Simple warning from HA state change

sjohnson · 4 June 2018 18:16

Hi,

I had started to work on some HA monitoring for the Netscalers, which included a warning for an HA failover in the form of a state sensor, comparing the current value to the previous one. Here’s the alert in question:

devices.os = "Netscaler" AND sensors.sensor_type = "sysHighAvailabilityMode" AND sensors.sensor_current != `sensors.sensor_prev`

Originally, I thought that this would create an alert on the first “different” poll, after a state change, then recover the alert on the next poll, as the polled value would be the same as the previously polled value. A bit like what happens for new BGP sessions, but that counter checks if the session has been up for less than 5 minutes. However, it seems like the alert compares the “registered” values, and not the polled values, so the alarm stays up until the state actually reverts back.

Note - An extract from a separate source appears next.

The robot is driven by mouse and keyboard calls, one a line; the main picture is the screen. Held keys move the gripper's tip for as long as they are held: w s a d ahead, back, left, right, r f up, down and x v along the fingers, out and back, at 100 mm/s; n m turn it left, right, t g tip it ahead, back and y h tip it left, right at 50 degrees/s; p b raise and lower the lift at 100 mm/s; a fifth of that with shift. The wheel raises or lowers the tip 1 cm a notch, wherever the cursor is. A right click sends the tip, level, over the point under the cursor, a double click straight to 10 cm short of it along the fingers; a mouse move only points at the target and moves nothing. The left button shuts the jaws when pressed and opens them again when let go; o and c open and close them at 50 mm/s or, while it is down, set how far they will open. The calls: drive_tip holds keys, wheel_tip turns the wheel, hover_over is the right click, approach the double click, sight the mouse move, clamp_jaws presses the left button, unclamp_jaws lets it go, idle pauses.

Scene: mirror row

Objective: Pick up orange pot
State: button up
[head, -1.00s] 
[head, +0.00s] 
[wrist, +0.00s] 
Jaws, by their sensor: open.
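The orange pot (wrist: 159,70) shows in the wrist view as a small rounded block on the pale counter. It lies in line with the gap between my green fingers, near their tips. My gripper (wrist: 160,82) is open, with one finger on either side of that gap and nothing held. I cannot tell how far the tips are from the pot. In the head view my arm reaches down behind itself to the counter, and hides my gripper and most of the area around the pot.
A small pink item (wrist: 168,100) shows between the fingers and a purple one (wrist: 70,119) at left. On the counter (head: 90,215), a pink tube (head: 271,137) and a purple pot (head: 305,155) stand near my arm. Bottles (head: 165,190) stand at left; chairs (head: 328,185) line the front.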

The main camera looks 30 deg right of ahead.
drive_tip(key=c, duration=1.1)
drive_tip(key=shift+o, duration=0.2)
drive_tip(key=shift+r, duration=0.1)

Is there a way to make this alert auto-recover? The goal is to get a warning that there was a failover, both for debug and historical data, but not to actually keep this as an active alarm.

Thanks again!

murrant · 4 June 2018 18:31

FYI, in the alert collection, there is a rule to alert based on state sensor status.

sjohnson · 4 June 2018 19:00

In ./misc/alert_rules.json? Because those are the ones I had looked into to create the 3 Netscaler HA ones, but didn’t see one that compared the current and previous value, except for fixed values (like a number).

Just looked into the UI and didn’t see anything like that either, so I hope I’m not overlooking something obvious!

Kevin_Krumm · 4 June 2018 21:04

State sensors

sjohnson · 4 June 2018 21:21

OK, thanks. I had seen this for the alert, yet, but maybe I didn’t explain the issue well enough. The problem with my previous alert, is that the state stays in “Warning” and never recuperates.

What targets the warning state is not a value in particular, but just the fact that it has changed.

The problem with using the above alert template is the fact that the sensor does go into a warning state after an HA state change, but it never recups until the HA state is back to the original value.

Does that make more sense? The goal really is to just get notified that there was state change, nothing else. There’s another check for the actual “bad” states (other than primary or secondary, for example) and this one has hardcoded values that will tell if its state is in OK, Warning, Critical or Uknown.

Thanks

Josh_Rabino · 7 June 2018 20:34

I run a similar alert for F5 load balancers. Had to dig into the database to figure out what was happening.

The problem is that the sensor_prev value only gets updated on a change (i.e. only if you fail back your netscaler). To see this in action, you can run this on the db select sensor_id, sensor_current, sensor_prev, lastupdate from sensors.

The fix I worked out is a bit jhenky but works as desired.

sensors.sensor_oid = “.1.3.6.1.4.1.3375.2.1.14.3.1.0” AND sensors.sensor_prev = 4 AND (sensors.sensor_current = 3 OR sensors.sensor_current = 2 OR sensors.sensor_current = 1) AND sensors.lastupdate >= DATE_SUB(NOW(),INTERVAL 15 MINUTE)

sjohnson · 11 June 2018 14:14

Excellent, thanks! I switched the sensors.lastupdate to >= for our needs, but that did it!